From his opening lines - "Padre, mio padre!" - Bocelli's voice is thin and effortful. There is no heroic heft to his voice, a requirement in this demanding role. In the riddle scene, with its battle-of-the-high-notes duet, he is outmatched by American soprano Jennifer Wilson's impressive Turandot.

Besides Wilson, who will be making a belated Metropolitan Opera debut next fall as the icy Chinese princess, the cast includes Italian soprano Jessica Nuccio as the slave girl Liu and a remarkable Ukrainian bass, Alexander Tsymbalyuk, who invests the role of Timur, Calaf's father, with plangent tone.

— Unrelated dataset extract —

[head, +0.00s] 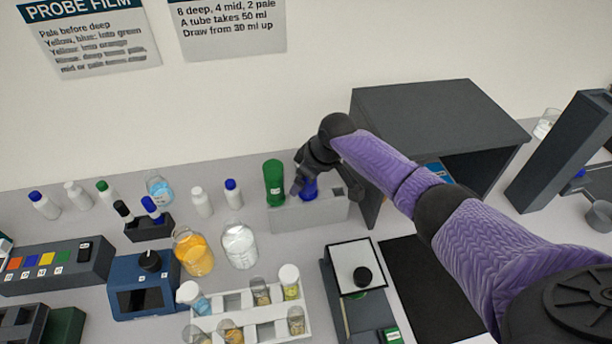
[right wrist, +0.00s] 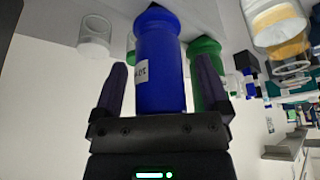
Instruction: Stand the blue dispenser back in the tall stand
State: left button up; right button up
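The blue dispenser (head: 310,189) is at the pale grey stand (head: 308,215), right of a green dispenser (head: 274,182). Its lower end is hidden by the stand's front, so it looks upright in the stand. My right gripper (head: 318,184) is over it from above, with fingers on either side. In the right wrist view the blue dispenser (right wrist: 161,70) lies between the fingers of my right gripper (right wrist: 158,82), with narrow gaps showing on both sides. The green dispenser (right wrist: 205,60) shows behind the right finger. My left gripper is not in view.
A dark grey open-fronted box (head: 430,115) stands close right of the stand. An orange bottle (head: 193,252) and a clear bottle (head: 239,246) stand front left. A white tube rack (head: 250,322) and a scale-like device (head: 357,270) are in front. Small bottles line the back left.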

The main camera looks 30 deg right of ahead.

Conductor Zubin Mehta, leading the Orquestra de la Comunitat Valenciana, does a fine job of bringing out the dazzling colors and moods in Puccini's most ambitious score.

Still, anyone wanting to experience the opera for the first time would be better off with Mehta's 1972 version, which starred Pavarotti himself, along with Joan Sutherland (who never sang the title role onstage), soprano Montserrat Caballe and bass Nicolai Ghiaurov.